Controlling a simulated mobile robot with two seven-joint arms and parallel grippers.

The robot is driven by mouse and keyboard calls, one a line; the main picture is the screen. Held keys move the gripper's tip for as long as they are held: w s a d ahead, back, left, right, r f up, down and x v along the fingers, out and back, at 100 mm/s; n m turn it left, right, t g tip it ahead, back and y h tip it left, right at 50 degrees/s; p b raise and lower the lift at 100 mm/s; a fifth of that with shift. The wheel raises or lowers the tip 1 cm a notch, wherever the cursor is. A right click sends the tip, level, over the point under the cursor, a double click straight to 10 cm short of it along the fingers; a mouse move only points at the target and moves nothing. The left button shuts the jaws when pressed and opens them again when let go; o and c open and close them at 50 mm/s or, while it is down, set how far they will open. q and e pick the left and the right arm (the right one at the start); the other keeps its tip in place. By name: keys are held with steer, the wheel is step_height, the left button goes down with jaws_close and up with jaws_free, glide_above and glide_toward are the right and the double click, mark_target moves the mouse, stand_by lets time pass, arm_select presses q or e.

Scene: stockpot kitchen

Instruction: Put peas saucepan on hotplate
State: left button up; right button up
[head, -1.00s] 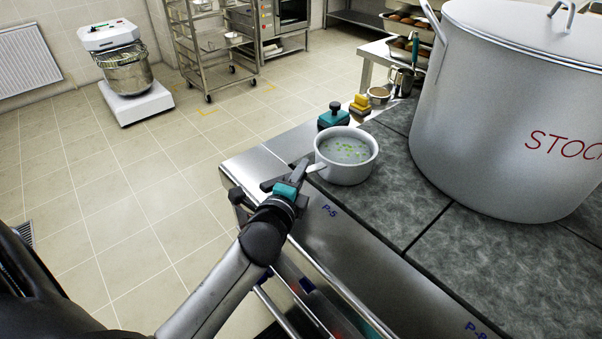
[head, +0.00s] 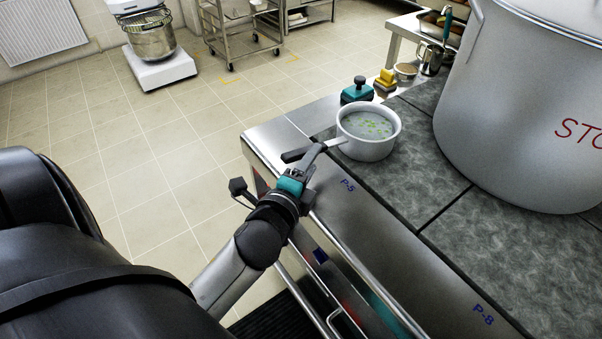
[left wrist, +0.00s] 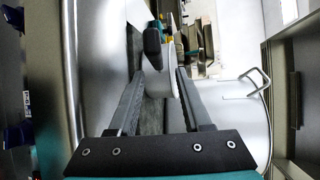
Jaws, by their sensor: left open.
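A white saucepan (head: 367,146) with green peas in pale liquid stands upright on the range top near its left corner. Its handle (head: 334,143) points left, toward my left gripper (head: 303,156). Dark mottled hotplate slabs (head: 400,190) cover the range top; labels P-5 and P-8 mark the steel front strip. My right gripper is not in view.
A large stockpot (head: 510,120) stands on the slabs to the right. A teal block with a dark knob (head: 357,91) and a yellow one (head: 385,80) sit behind the saucepan. A front rail (head: 360,270) runs along the range. The slab in front of the stockpot is clear.

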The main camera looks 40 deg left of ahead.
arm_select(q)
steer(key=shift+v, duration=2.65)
---+---
■ EXERCISE DETAILS:
Leave the pictures out, and please copy only the lines from the one with "Scene: stockpot kitchen" through the end of the listing.

■ TASK SOLUTION:
Scene: stockpot kitchen

Instruction: Put peas saucepan on hotplate
State: left button up; right button up
[head, -1.00s] 
[head, +0.00s] 
[left wrist, +0.00s] 
Jaws, by their sensor: left open.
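A white saucepan (head: 367,146) with green peas in pale liquid stands upright on the range top near its left corner. Its handle (head: 334,143) points left, toward my left gripper (head: 303,156). Dark mottled hotplate slabs (head: 400,190) cover the range top; labels P-5 and P-8 mark the steel front strip. My right gripper is not in view.
A large stockpot (head: 510,120) stands on the slabs to the right. A teal block with a dark knob (head: 357,91) and a yellow one (head: 385,80) sit behind the saucepan. A front rail (head: 360,270) runs along the range. The slab in front of the stockpot is clear.

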The main camera looks 40 deg left of ahead.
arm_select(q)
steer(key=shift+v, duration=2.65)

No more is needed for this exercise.